[Items listed in a dataset]
►
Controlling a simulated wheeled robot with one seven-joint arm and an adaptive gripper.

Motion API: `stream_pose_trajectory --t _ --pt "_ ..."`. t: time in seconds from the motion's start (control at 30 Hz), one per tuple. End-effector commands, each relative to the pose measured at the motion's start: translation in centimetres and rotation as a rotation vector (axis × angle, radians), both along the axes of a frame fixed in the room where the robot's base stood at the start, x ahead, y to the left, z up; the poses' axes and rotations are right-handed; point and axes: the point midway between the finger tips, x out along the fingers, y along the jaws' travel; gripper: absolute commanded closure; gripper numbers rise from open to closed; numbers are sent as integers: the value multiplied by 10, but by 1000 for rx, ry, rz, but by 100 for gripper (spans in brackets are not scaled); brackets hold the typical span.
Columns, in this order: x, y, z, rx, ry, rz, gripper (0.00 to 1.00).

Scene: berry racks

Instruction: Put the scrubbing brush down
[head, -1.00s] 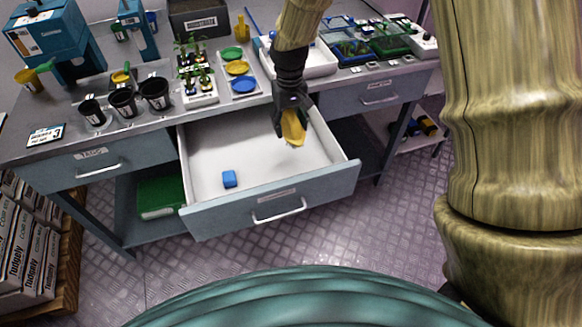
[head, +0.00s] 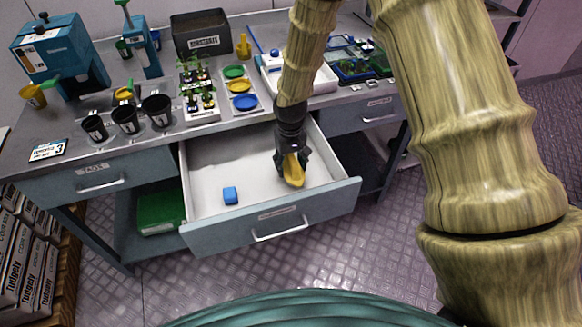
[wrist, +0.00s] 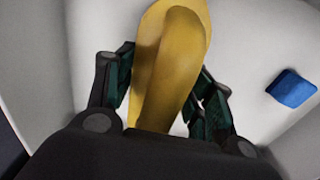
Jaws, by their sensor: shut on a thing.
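My gripper (head: 291,160) is shut on a yellow object, the scrubbing brush (head: 295,179). It hangs over the right part of the open white-lined drawer (head: 272,226), low inside it. In the wrist view the brush (wrist: 172,62) lies lengthwise between the two dark green fingers (wrist: 160,95) and points away from the wrist. No bristles show. I cannot tell whether its lower end touches the drawer floor.
A small blue block (head: 230,195) lies in the drawer's left half; it also shows in the wrist view (wrist: 291,88). The drawer floor between block and brush is clear. Black pots (head: 125,118), plants and coloured dishes (head: 240,87) stand on the bench above.

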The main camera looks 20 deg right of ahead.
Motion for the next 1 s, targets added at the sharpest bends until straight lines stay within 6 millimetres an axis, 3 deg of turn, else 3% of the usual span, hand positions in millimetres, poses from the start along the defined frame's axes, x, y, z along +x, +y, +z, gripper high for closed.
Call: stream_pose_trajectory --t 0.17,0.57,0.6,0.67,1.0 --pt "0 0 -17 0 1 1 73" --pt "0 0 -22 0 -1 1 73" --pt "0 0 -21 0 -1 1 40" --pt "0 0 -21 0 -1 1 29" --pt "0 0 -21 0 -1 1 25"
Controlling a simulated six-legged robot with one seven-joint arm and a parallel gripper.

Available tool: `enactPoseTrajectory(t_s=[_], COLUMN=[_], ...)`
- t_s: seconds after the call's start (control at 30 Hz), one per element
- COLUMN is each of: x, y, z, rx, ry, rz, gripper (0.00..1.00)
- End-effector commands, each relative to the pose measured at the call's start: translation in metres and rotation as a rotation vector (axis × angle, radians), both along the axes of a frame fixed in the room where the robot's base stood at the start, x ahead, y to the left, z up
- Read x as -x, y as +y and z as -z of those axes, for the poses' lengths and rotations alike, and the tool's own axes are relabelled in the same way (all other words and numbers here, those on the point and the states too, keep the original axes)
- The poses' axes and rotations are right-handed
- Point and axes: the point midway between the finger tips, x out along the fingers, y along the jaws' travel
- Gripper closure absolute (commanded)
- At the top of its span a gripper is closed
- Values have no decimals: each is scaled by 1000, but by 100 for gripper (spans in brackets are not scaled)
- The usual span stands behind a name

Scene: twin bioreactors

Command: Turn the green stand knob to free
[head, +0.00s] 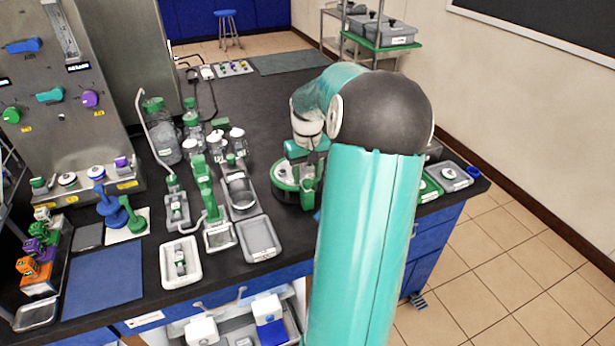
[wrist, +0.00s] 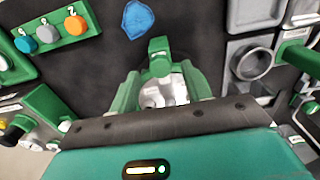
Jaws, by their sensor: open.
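My gripper (wrist: 161,84) is open and points down over the bench; its two green fingers stand apart. A green part (wrist: 159,57) with a pale grey piece (wrist: 166,92) below it shows between and just beyond the fingers. It may be the stand knob, but I cannot tell for certain, nor whether the fingers touch it. In the head view my gripper (head: 302,150) is over a green and white device (head: 285,176) right of the bench's middle. My arm hides part of this device, and no turn marking on a knob is readable.
A grey fixture with a round opening (wrist: 251,63) stands close on the wrist view's right. A green panel with numbered knobs (wrist: 50,36) and a blue piece (wrist: 138,19) lie nearby. Green-topped bottles (head: 165,140) and a grey tray (head: 258,240) are to the left.

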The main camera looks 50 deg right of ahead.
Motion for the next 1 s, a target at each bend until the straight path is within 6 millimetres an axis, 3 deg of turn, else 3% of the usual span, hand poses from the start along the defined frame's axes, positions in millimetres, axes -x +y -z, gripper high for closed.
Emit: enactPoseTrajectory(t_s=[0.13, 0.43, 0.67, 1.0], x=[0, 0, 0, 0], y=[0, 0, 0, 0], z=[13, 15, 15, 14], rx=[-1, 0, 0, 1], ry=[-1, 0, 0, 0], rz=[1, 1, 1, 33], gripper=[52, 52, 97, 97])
◄
**Exercise prompt**
Search the data above for lines holding "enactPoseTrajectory" and copy each of them.

**Expected answer**
Available tool: `enactPoseTrajectory(t_s=[_], COLUMN=[_], ...)`
Emit: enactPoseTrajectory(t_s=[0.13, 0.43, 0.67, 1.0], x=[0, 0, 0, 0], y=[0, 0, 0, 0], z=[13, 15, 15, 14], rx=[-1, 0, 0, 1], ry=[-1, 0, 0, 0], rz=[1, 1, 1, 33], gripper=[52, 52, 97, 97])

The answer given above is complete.